Jiiva and Natasha Singh in ‘Gypsy’

Jiiva and Natasha Singh in ‘Gypsy’   | Photo Credit: Special Arrangement

Jiiva is exceptional, having put his heart and soul into the character’s representation and portrayal, but as a whole, the film struggles to appeal to our collective

This Raju Murugan film is a curve ball.

It is hard to fathom Gypsy as a love story, especially after watching the original trailer (released last year). But it is what it is — a story of a man named Gypsy (Jiiva) whom Waheeda (Natasha Singh), the daughter of a Muslim man, Muthaleef (Lal Jose), who believes a woman’s agency is best placed in a man’s hands, falls in love with. Contemporary political scenarios affect their romantic journey and the filmmaker drops a message of social harmony into the package.

Gypsy is hard-hitting in parts. It is the kind of film that dares you to stare at the screen even as it kicks up a conflict and the feeling of guilt in your heart. But it is also an odd film because it leaves you conflicted about what to make of it. If love in the times of sectarian/casteist/politcal violence is the core of a movie, then there are better films that do justice to such a premise.

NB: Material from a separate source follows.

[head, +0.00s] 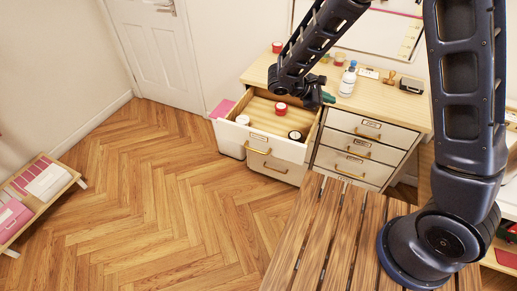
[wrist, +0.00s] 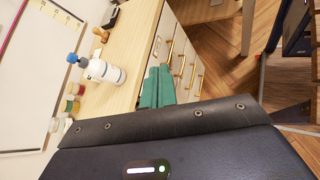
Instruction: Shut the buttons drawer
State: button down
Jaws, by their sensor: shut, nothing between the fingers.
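A white-fronted drawer (head: 262,139) at the top left of the wooden-topped cabinet is pulled open. Its label is too small to read, so I cannot confirm it is the buttons drawer. Inside are a red round item (head: 280,108), a dark-rimmed round item (head: 295,135) and a white round item (head: 242,119). My gripper (head: 328,97) is shut and empty, with green fingertips, and appears above the right rear of the open drawer by the countertop edge. In the wrist view its green fingers (wrist: 157,88) overlap the countertop edge and drawer fronts.
The cabinet top (head: 378,98) holds a white bottle (head: 348,79), a stamp (head: 389,78), a black item (head: 411,86) and small jars. The other visible drawers look closed. A slatted wooden surface (head: 335,230) lies in front. Herringbone floor (head: 150,190) is clear to the left.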

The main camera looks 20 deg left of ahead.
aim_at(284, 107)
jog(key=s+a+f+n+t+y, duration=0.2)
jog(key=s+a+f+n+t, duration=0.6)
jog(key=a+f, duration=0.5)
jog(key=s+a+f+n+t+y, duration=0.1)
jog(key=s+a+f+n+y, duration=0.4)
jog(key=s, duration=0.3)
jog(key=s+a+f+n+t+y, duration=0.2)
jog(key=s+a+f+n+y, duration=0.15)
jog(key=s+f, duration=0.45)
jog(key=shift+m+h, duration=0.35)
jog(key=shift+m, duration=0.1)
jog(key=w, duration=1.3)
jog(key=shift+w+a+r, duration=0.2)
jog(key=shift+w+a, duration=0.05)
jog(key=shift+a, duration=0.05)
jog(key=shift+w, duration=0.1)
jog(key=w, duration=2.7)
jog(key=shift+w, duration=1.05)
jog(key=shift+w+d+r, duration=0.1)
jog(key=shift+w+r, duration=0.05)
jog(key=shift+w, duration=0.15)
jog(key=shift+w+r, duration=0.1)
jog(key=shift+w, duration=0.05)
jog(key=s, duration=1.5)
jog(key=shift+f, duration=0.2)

Gypsy, in comparison, appears to be a collage of scenes that are wildly different from one another in terms of the emotion (some provoke you to hark back to it but none leave a deeply profound, thought provoking level of impact) it kicks up in the viewer.

Before getting into the details: besides Jiiva, the two real heroes of this film are Santhosh Narayanan for how his beats carry the ethos of the film from start to end, and Selvakumar SK, whose angles and frames are extraordinary in places.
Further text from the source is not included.